The second paper by Sadeeshwara Silva et al. [4] discusses the application of air-gaped ferrite cores in a relatively novel transient surge protection technique, now known as supercapacitor assisted surge absorber (SCASA) [5], which was commercialized by Thor Technologies, Australia, based on a granted US patent [5]. Additionally, the paper by Fernando et al. [6] shows how small-sized supercapacitors in the range of a few Farads could be at the heart of this SCASA technique, where repeated transient surges with peak voltages up to 6.6 kV can be safely absorbed, even though supercapacitors have DC voltage ratings of less than 3 V. This SCASA technique is based on a new theoretical concept now identified as supercapacitor-assisted loss management (SCALoM) [7]

The third publication by Hong-Keun Ji et al. [8] discusses how the detection of DC series arcs could help prevent fires on ships. This was based on a study conducted concerning accidents in ships. The fourth paper [9] by the same lead author summarises the study related to AC system arcs. It demonstrates how a phase analysis was performed using the PRSA analysis method to detect series arc signals and identify types of loads when series arc faults occur.

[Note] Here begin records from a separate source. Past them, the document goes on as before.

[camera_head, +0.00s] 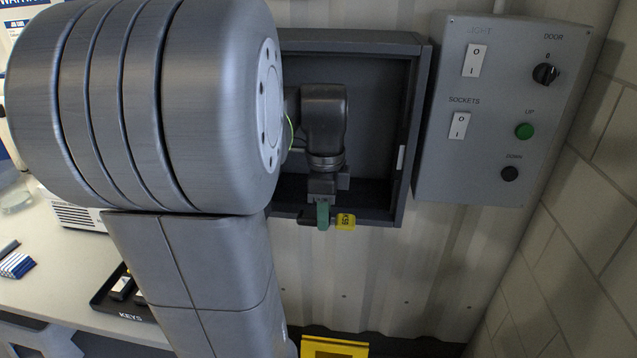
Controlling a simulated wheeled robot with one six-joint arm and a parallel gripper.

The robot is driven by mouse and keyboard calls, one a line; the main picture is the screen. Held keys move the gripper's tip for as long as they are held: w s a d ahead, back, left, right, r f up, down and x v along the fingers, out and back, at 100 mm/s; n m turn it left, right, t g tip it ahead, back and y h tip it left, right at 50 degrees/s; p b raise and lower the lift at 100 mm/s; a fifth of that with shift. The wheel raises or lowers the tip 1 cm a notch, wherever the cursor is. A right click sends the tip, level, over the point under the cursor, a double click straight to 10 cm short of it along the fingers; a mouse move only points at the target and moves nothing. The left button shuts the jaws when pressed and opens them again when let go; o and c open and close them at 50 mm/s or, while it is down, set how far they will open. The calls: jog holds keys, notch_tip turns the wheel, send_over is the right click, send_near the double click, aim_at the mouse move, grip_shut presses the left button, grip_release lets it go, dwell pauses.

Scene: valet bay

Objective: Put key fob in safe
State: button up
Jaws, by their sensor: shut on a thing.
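The safe (381,166) is a dark grey open-fronted box on the corrugated wall, at the upper middle of the head view. My arm reaches in front of it and hides its left part. My gripper (323,209) points down at the safe's lower edge, with a green piece at its tip. It is shut on the key fob (306,217), a small dark thing with a yellow tag (346,222) at its right. The fob overlaps the safe's bottom lip in the picture. I cannot tell whether it is inside the opening or in front of it.
A grey switch panel (490,140) with switches, a knob and buttons is right of the safe. A black tray (110,306) marked KEYS sits on the pale table (60,265) at lower left. A yellow object (335,347) is at the bottom. Brick wall (590,220) bounds the right.

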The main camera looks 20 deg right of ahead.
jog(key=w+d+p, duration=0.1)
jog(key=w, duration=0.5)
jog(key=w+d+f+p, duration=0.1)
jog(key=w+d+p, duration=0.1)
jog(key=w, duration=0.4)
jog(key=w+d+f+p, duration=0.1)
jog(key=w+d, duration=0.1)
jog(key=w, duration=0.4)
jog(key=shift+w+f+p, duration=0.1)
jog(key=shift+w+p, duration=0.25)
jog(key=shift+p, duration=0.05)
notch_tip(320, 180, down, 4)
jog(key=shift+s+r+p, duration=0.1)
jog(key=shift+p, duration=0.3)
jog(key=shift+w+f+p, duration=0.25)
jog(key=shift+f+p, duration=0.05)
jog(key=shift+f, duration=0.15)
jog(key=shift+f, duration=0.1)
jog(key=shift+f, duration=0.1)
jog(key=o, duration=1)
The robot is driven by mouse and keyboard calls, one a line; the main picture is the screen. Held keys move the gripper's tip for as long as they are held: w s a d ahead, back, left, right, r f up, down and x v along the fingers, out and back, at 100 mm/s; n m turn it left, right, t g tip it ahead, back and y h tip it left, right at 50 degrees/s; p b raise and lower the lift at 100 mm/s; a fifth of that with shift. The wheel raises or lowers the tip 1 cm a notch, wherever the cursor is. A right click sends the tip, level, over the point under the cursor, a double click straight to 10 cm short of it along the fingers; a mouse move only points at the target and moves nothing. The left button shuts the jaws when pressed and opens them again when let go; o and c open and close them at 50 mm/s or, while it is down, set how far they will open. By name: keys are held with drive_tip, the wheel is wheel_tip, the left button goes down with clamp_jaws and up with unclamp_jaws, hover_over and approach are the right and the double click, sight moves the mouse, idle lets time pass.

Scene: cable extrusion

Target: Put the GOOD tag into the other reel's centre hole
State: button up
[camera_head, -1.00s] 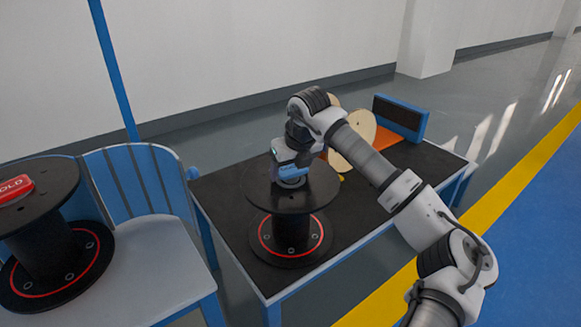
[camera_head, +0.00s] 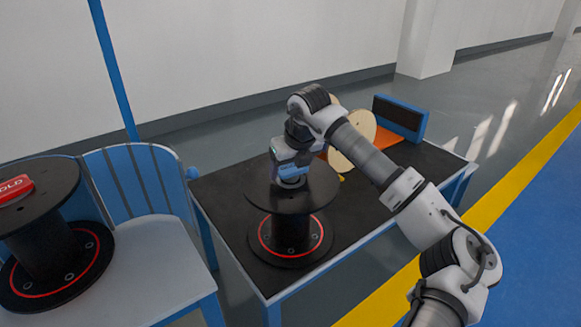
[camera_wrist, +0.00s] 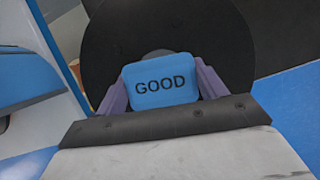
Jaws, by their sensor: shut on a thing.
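The GOOD tag (camera_wrist: 161,86) is blue with dark letters in the wrist view. My gripper (camera_wrist: 162,88) is shut on it, one purple finger at each side. In the head view my gripper (camera_head: 291,183) points down over the top flange of a black reel (camera_head: 318,190) on the dark table. The tag is hidden there behind the gripper. In the wrist view the reel's black flange (camera_wrist: 110,45) lies behind the tag, with a grey patch at its middle partly covered by it. I cannot tell whether the tag is in the hole. Another black reel (camera_head: 50,245) stands at left with a red HOLD tag (camera_head: 16,189).
The left reel stands on a pale bench with a blue slatted back (camera_head: 135,180). Behind my arm on the dark table (camera_head: 225,190) are a wooden reel (camera_head: 352,145) and an orange and blue fixture (camera_head: 401,118). The table's right front part is bare.

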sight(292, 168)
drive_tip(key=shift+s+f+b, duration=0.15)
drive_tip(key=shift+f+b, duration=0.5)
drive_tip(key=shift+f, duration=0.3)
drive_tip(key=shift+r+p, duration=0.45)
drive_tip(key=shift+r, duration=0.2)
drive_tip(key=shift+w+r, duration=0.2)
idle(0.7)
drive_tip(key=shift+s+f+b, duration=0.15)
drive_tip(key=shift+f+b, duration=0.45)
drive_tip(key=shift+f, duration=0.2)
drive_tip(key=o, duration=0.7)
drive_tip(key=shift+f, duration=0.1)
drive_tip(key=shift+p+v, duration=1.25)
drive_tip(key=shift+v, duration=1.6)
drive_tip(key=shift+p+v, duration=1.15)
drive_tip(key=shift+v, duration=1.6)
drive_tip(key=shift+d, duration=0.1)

The last paper in the collection, with the principal authorship of Sung-Wook Kim [10], provides a detailed discussion on metal oxide varistor (MOV) deterioration under energised conditions. The information summarised in the article evidences that under energised conditions, any MOV could become deteriorated due to third harmonic component of the AC waveform. Given that MOVs are universally used in transient surge protection systems [1], including the new SCASA technique [5], this encourages the detailed study of the deterioration behaviour of MOVs under energised conditions.

4. Conclusions

In summary, this Special Issue of Energies and its articles offer new additions to our knowledge of power conditions and protection. We encourage researchers to submit more articles to the next Special Issue under the same primary topic.